**Your task:** Drop the pictures from the entries below, then reproduce the rest exactly.

#### Data shown

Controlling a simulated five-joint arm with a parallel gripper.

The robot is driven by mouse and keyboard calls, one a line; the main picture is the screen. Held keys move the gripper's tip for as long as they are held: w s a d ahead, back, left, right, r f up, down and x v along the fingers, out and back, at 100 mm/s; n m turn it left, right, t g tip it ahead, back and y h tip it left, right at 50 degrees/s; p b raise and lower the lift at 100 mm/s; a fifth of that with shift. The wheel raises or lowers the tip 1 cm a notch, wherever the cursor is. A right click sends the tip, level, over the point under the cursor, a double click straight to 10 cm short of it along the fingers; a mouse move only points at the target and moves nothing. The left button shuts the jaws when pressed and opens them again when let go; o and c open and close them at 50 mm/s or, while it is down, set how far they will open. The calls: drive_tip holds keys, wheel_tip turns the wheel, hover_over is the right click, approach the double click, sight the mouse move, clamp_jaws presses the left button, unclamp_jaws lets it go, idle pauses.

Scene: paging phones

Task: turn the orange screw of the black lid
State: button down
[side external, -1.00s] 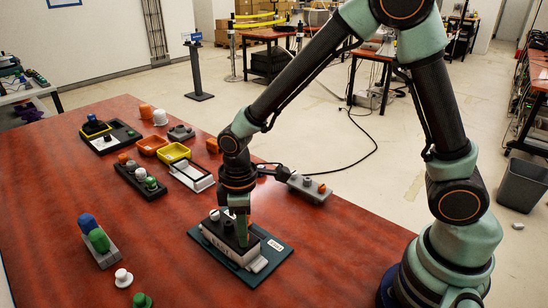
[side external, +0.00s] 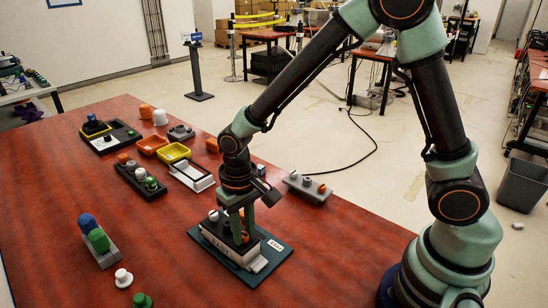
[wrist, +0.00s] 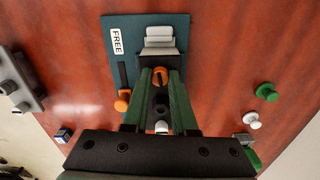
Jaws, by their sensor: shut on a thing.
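The black lid (wrist: 162,98) tops a pale box (side external: 226,248) on a dark teal board (side external: 270,262). The orange screw (wrist: 160,74) lies between my fingertips in the wrist view. My gripper (wrist: 160,76) points down over the lid and is shut on the screw. The green fingers and wrist hide much of the lid in the side view. A dark round knob (wrist: 161,103) and a white knob (wrist: 161,127) stand on the lid in line with the screw.
An orange knob on a black bar (wrist: 122,101) sits beside the lid. A grey block with knobs (side external: 307,189) lies to the right. A stand with blue and green pegs (side external: 98,240) and loose white (side external: 123,278) and green (side external: 142,300) pieces lie left. Open red tabletop surrounds the board.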

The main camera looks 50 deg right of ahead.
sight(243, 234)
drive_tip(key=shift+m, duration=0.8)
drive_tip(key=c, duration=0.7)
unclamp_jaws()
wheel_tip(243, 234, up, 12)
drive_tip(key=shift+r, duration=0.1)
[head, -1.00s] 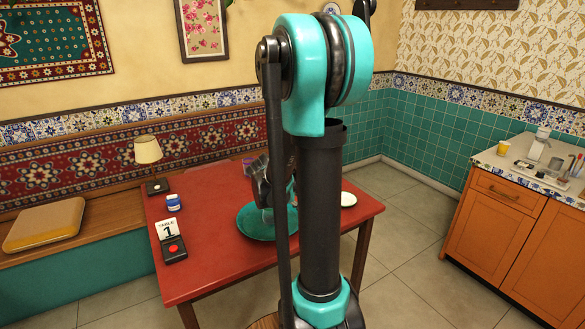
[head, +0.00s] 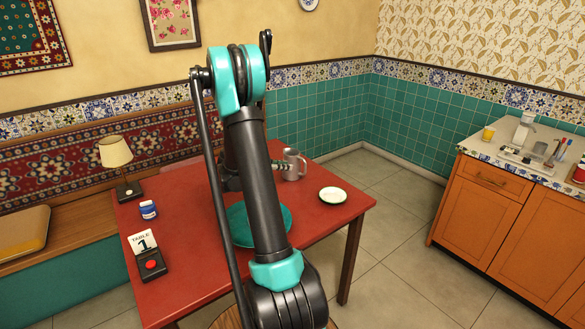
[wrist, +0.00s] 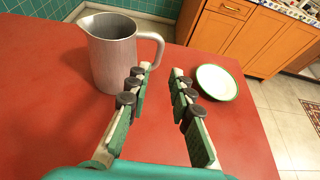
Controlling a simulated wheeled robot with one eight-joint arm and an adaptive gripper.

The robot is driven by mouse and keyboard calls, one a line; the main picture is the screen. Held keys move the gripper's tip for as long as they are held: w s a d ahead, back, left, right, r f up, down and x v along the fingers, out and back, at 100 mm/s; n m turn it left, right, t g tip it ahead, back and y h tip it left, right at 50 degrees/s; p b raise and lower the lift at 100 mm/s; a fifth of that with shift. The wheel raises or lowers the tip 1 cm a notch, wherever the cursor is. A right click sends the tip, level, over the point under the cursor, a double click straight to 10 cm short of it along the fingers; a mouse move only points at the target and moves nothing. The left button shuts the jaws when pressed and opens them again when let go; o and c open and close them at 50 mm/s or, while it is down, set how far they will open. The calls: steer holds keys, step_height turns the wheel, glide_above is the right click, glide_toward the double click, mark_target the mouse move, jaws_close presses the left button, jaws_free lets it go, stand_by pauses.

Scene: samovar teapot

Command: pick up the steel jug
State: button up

########

**Result of this task:**
Controlling a simulated five-joint arm with a parallel gripper.

The robot is driven by mouse and keyboard calls, one a line; the main picture is the screen. Held keys move the gripper's tip for as long as they are held: w s a d ahead, back, left, right, r f up, down and x v along the fingers, out and back, at 100 mm/s; n m turn it left, right, t g tip it ahead, back and y h tip it left, right at 50 degrees/s; p b raise and lower the lift at 100 mm/s; a fifth of that with shift. The wheel raises or lowers the tip 1 cm a notch, wherever the cursor is. A right click sends the tip, level, over the point under the cursor, a double click straight to 10 cm short of it along the fingers; a mouse move only points at the target and moves nothing. The left button shuts the jaws when pressed and opens them again when let go; o and c open and close them at 50 mm/s or, while it is down, set how far they will open. The calls: drive_tip holds keys, wheel_tip turns the wheel, hover_over is the right click, approach the double click, sight the mouse move, clamp_jaws presses the left button, unclamp_jaws lets it go, idle pauses.

Scene: paging phones

Task: turn the orange screw of the black lid
State: button down
[side external, -1.00s] 
[side external, +0.00s] 
[wrist, +0.00s] 
Jaws, by their sensor: shut on a thing.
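The black lid (wrist: 162,98) tops a pale box (side external: 226,248) on a dark teal board (side external: 270,262). The orange screw (wrist: 160,74) lies between my fingertips in the wrist view. My gripper (wrist: 160,76) points down over the lid and is shut on the screw. The green fingers and wrist hide much of the lid in the side view. A dark round knob (wrist: 161,103) and a white knob (wrist: 161,127) stand on the lid in line with the screw.
An orange knob on a black bar (wrist: 122,101) sits beside the lid. A grey block with knobs (side external: 307,189) lies to the right. A stand with blue and green pegs (side external: 98,240) and loose white (side external: 123,278) and green (side external: 142,300) pieces lie left. Open red tabletop surrounds the board.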

The main camera looks 50 deg right of ahead.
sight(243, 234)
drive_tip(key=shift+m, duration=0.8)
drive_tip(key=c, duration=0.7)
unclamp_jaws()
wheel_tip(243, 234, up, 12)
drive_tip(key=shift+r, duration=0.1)
[head, -1.00s] 
[head, +0.00s] 
[wrist, +0.00s] 
Controlling a simulated wheeled robot with one eight-joint arm and an adaptive gripper.

The robot is driven by mouse and keyboard calls, one a line; the main picture is the screen. Held keys move the gripper's tip for as long as they are held: w s a d ahead, back, left, right, r f up, down and x v along the fingers, out and back, at 100 mm/s; n m turn it left, right, t g tip it ahead, back and y h tip it left, right at 50 degrees/s; p b raise and lower the lift at 100 mm/s; a fifth of that with shift. The wheel raises or lowers the tip 1 cm a notch, wherever the cursor is. A right click sends the tip, level, over the point under the cursor, a double click straight to 10 cm short of it along the fingers; a mouse move only points at the target and moves nothing. The left button shuts the jaws when pressed and opens them again when let go; o and c open and close them at 50 mm/s or, while it is down, set how far they will open. The calls: steer holds keys, step_height turns the wheel, glide_above is the right click, glide_toward the double click, mark_target the mouse move, jaws_close presses the left button, jaws_free lets it go, stand_by pauses.

Scene: samovar teapot

Command: pick up the steel jug
State: button up

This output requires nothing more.